Wednesday 13 May 2020 15:00, UK
Who are cricket's emerging players? Every Wednesday, we will focus on 'the next big thing' in the sport and this week it's Sussex's big-hitting, top-order T20 talent Phil Salt...
"I'd go completely left-field; why not throw in someone, he's 21 years old, he's got a couple of hundreds, he's an aggressive right-handed batsman, young Phillip Salt down in Sussex."
August 22, 2018; England had just suffered a convincing 203-run defeat to India in the third Test at Trent Bridge, prompting the comment above from Sir Ian Botham, with the opening combination again a key cause for concern.
Keaton Jennings would average a paltry 18.11 from his nine innings in that series, while even the ever-reliable Sir Alastair Cook was struggling.
Cook, little did we know back then, was two Tests from retiring from international cricket and in the midst of a barren run, averaging 18.62 in 2018, before bowing out with a century at The Oval.
Botham was keen for a change. And, specifically, a change in approach - a more aggressive ball-striker at the top of the order - and for him to be a right-hander.
"I think a right-hand, left-hand combination would help England at the top," said Botham. "I like the way Ed [Smith] is going with his selections and how he is prepared to throw in the youngsters.
"Someone like that [Salt]. Someone who comes in with no baggage.

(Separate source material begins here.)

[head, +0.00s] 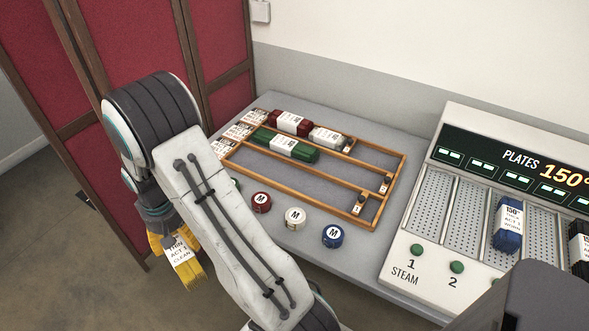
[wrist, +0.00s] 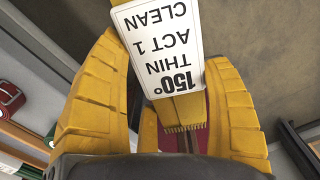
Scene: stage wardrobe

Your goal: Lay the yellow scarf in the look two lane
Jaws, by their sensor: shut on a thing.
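The yellow scarf (head: 193,274) hangs from my gripper (head: 172,245) at the left of the head view, in front of the red screen and clear of the table. In the wrist view the scarf (wrist: 186,110) sits between my two yellow ridged fingers, its fringe showing. Its white tag reads 150°, THIN, ACT 1, CLEAN. A wooden rack (head: 310,178) with lanes lies on the grey table to the right of my gripper. The front lane looks empty; the lane labels at its left end are too small to read.
A red roll (head: 289,122) and a pale roll (head: 328,138) lie in the back lane, a green roll (head: 290,147) in the middle. Several M-marked jars (head: 295,217) stand before the rack. A steam plate panel (head: 470,190) holds a blue roll (head: 508,230) at right.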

Why not try it?"
Despite the endorsement, sadly for Salt, the call-up never came. England eventually did indeed turn their attention to a couple of righties a year later, but in the form of Dom Sibley and Zac Crawley, along with the left-handed Rory Burns.

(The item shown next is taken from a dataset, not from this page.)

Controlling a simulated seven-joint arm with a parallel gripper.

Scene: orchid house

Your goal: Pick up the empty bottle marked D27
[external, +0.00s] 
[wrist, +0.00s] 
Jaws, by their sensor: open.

Sibley was very much deserving of England recognition following his formidable run-scoring in the 2019 county season. The 24-year-old Warwickshire opener was the only batsman to top 1,000 runs in Division One of the County Championship, scoring 1,324, averaging 68.68.

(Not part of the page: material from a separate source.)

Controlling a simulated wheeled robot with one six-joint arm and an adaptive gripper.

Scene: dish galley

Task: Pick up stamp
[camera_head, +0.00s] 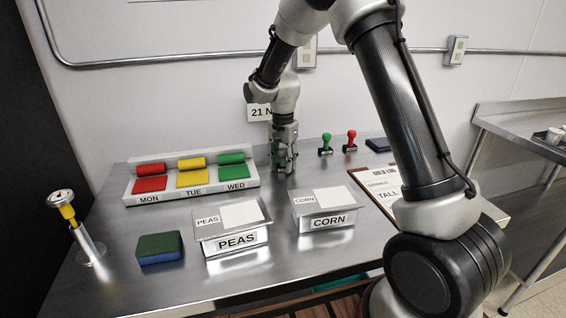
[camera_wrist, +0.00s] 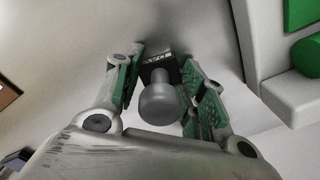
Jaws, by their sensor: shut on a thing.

But Crawley's call-up - talented though he is and as we've seen in his four Test caps so far - was somewhat more of a punt, in keeping with Botham's theory, and suggests someone like Salt might not actually be too far from the selectors' thinking.
Crawley, 22 years old, averages only 31.95 over his 42 first-class appearances for Kent so far, scoring four centuries.
Salt's stats are not too dissimilar. Just a year older, the Sussex batsman averages just a smidge under 30 at 29.94, but has the same number of hundreds as Crawley, having played eight games fewer.
But what counted for Crawley, went against Salt.
Beefy's comments in 2018 came at a time when Salt was very much in form, having struck a career-best 148, off just 138 deliveries, against Derbyshire that very week England were heading to a handy defeat at Trent Bridge.
That was one of two centuries for Salt that season as he scored 739 runs at an average of 30.79. Crawley tallied just 16 more runs across the season, hitting only one hundred. But, crucially, Kent got promoted, pipping Salt's Sussex to second place.
In 2019, Crawley returned 820 hard-earned runs in Division One cricket - eighth-highest among batsmen - to earn England honours, while Salt struggled to stand out for a Sussex side that stumbled to a sixth-placed finish, in large part due to a flimsy top-order.
But that doesn't mean England recognition is far off for Salt.
He too received an international call-up last summer, but for the T20 squad in the pre-World Cup international against Pakistan that saw England rest a number of key names.
He didn't play, with James Vince and Ben Duckett preferred, but it is an indication of where Salt's strength is and where his greatest opportunity lies.
Salt is a key component in a star-studded Sussex T20 outfit that reached the final of the Blast in 2018 and the quarter-final stage last year, only to come unstuck both times against Moeen Ali's Worcestershire.
Salt hit four fifties as he racked up 355 runs in 14 innings in 2018, at an average of 25.35 and whopping strike-rate of 172.33. He improved on those marks last year, with 406 runs across 13 innings at 36.90, his strike-rate only slightly dipping to 161.11.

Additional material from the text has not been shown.